▶ _WHAT YOU WILL DO_
Lift out each line of the data that holds "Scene".
──────── PROVIDED MATERIAL
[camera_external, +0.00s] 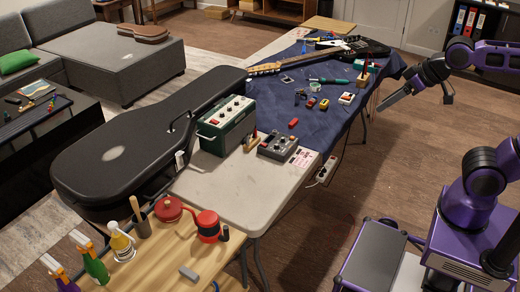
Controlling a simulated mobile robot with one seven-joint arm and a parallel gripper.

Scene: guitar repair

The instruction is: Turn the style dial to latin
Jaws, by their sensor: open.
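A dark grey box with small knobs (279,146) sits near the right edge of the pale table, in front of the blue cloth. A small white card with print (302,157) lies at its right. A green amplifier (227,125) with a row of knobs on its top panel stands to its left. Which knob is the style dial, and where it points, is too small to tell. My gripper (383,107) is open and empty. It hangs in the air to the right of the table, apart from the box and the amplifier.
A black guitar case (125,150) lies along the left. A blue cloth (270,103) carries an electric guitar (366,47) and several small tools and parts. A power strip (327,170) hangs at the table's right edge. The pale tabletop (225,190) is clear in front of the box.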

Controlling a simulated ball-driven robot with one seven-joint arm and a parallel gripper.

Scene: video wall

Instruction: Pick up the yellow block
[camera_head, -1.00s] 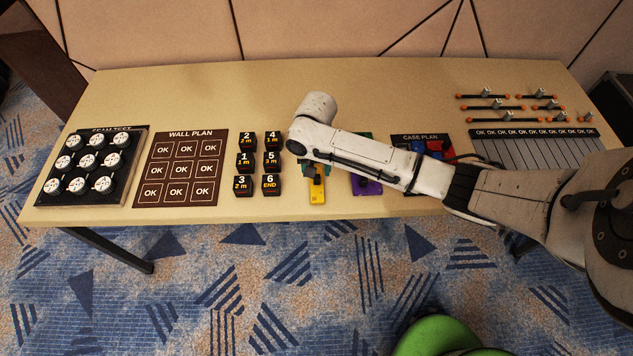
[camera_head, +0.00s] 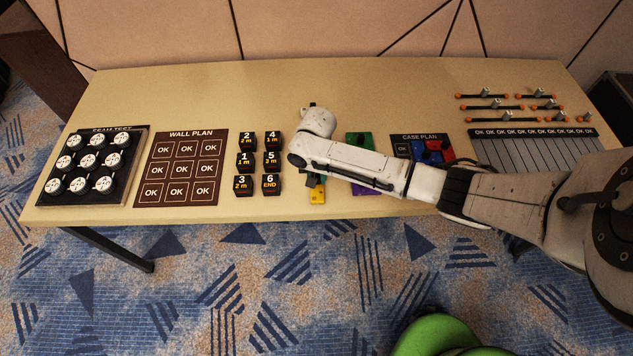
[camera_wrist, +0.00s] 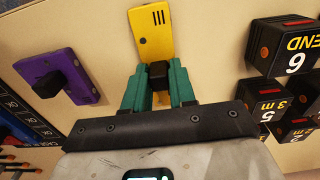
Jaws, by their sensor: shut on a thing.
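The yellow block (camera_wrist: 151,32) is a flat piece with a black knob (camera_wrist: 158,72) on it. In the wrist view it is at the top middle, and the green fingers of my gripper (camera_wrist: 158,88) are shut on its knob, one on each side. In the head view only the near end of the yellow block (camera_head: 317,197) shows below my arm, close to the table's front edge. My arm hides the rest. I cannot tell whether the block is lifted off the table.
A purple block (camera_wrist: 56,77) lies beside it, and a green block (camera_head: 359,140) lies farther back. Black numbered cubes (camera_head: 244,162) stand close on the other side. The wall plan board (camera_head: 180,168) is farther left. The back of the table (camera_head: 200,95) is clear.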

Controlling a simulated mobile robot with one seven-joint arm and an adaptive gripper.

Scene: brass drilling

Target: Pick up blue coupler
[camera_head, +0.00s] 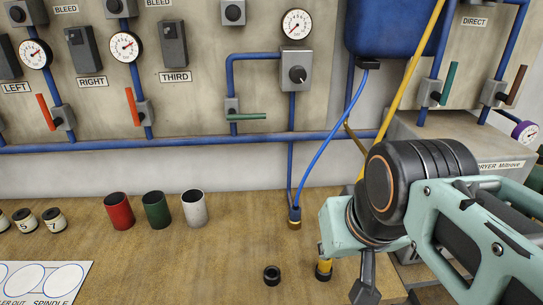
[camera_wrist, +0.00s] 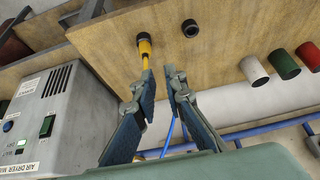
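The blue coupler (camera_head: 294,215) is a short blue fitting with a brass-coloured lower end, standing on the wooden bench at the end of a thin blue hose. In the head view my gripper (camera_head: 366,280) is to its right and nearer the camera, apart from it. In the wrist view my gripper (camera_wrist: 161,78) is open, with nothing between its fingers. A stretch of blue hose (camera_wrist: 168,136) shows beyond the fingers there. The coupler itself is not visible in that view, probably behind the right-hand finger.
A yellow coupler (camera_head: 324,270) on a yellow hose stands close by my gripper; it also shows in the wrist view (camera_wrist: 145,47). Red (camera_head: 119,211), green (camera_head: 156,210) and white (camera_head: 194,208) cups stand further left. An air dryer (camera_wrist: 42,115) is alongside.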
────────────────
──────── PROVIDED MATERIAL
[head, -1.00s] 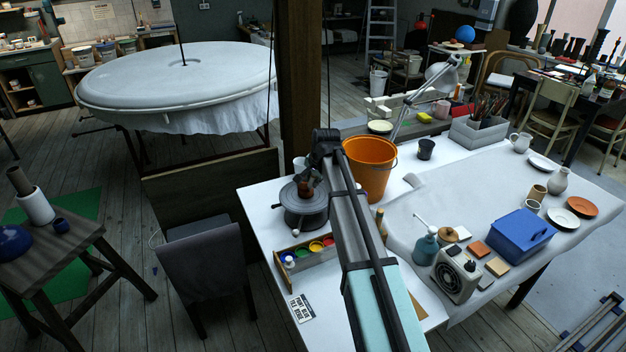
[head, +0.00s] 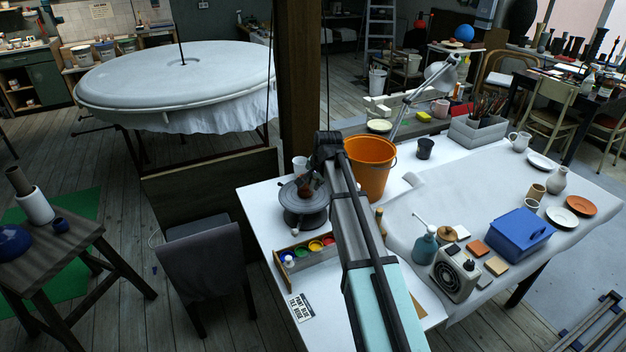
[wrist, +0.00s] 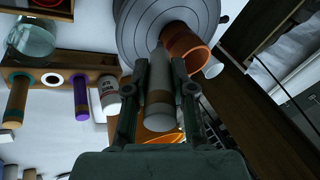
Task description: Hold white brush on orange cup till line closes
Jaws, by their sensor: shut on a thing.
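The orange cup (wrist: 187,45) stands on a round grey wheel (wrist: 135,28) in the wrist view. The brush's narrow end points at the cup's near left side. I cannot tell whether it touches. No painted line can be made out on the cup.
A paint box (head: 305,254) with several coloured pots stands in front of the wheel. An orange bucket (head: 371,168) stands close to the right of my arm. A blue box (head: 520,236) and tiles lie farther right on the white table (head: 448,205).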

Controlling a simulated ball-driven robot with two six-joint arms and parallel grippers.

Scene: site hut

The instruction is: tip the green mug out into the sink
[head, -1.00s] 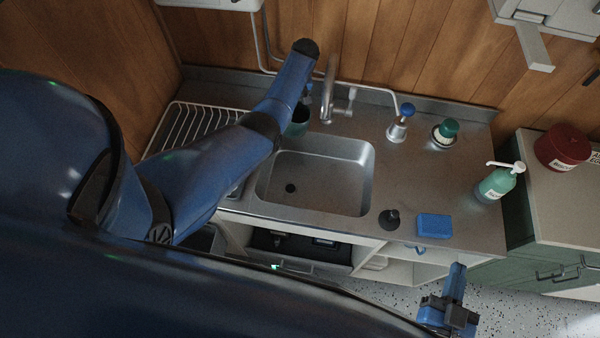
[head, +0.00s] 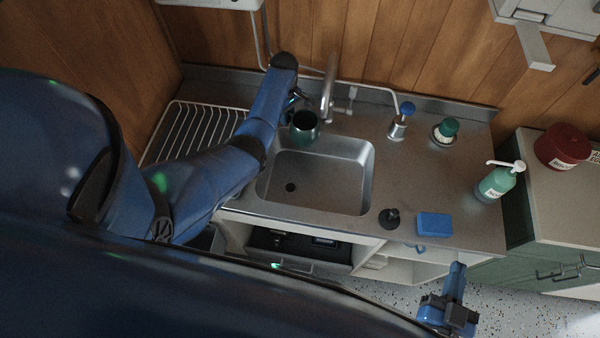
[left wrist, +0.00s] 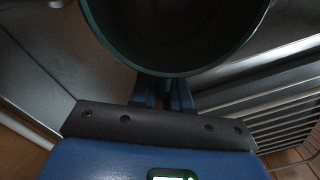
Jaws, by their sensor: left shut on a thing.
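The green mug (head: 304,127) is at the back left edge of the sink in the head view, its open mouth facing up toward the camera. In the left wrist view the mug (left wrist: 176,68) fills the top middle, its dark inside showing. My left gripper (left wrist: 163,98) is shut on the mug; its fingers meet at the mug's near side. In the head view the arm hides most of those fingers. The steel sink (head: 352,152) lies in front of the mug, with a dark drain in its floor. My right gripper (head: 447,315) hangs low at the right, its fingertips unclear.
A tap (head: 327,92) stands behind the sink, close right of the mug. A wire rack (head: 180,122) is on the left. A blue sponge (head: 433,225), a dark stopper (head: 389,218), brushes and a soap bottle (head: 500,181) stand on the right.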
────────────────
▶ _ANSWER TO THIS PROBLEM_
Scene: guitar repair
Scene: video wall
Scene: brass drilling
Scene: site hut

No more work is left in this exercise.